1. Can you ride to town with him to-day? that is, are you able to do so?

2. Can you ride to town with him to-day? or, shall some one else?

3. Can you ride to town with him to-day? or, will you walk?

4. Can you ride to town with him to-day? or, are you going into the country?

5. Can you ride to town with him to-day? or, with some one else? or alone?

6. Can you ride to town with him to-day? that is, after what has occurred?

7. Can you ride to town with him to-day? or, tomorrow?

And a still greater variety may be obtained by combining the words, as in No. 6, and emphasizing the prepositions.

EXAMPLES.

Let the pupils write out the following sentences in all the varieties of signification of which they are capable, as above; connecting them with any imaginary context to fix their meaning:

1. I will send him.

2. You can rely on my faithfulness.

3. Did I ever deceive you?

4. How can I do this great wickedness, and sin against God?

V-Variations of the Voice natural in Reading.

Every person is aware that the voice is capable of great variations; and that very different tones are used to express gratitude for kindness,-entreaty for forbearance, displeasure at untruth,-indignation at insult,-endearance to parents, &c.

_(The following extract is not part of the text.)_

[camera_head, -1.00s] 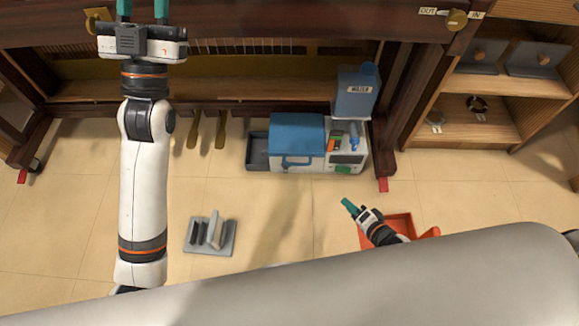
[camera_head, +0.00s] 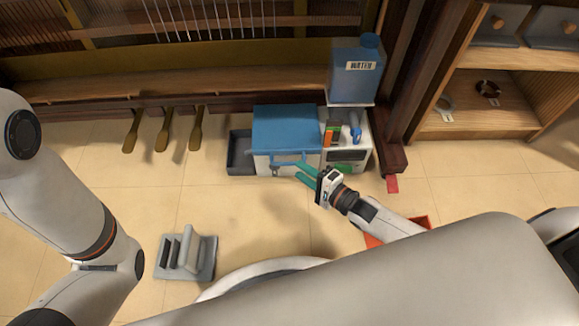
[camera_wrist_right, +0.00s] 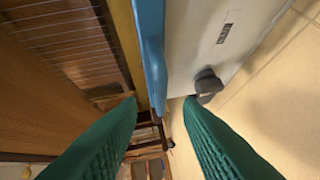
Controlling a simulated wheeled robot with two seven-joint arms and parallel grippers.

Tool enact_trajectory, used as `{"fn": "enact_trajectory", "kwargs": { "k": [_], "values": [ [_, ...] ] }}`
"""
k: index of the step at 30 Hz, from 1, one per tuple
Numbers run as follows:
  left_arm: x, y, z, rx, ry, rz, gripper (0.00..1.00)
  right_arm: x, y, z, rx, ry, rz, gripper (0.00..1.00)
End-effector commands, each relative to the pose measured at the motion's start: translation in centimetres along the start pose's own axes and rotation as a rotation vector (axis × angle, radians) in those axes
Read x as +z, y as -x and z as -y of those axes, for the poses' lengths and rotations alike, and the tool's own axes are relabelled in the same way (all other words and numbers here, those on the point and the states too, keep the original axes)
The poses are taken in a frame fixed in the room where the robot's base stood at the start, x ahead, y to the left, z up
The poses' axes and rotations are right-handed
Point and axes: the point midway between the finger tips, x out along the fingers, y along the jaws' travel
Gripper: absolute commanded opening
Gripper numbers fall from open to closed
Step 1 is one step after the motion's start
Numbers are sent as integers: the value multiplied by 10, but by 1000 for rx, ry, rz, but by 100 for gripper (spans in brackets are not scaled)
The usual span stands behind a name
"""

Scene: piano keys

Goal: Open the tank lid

To teach a youth to read well, it is necessary, as a preliminary step, to point out to him that nature itself requires these variations; and that he cannot read naturally, unless the variations of his voice accord with the subject.

The following passages so evidently require to be read in different tones and modulations of voice, that the teacher will have no difficulty in explaining to the pupils reading them, the importance of the remarks just made:

EXAMPLES.

[Each subject to be read throughout by one of the advanced pupils selected for the purpose.]

1. Simplicity and Sensitiveness.

(To be read feelingly.)

"What makes you sad, Eva? My dear child, you are too sensitive."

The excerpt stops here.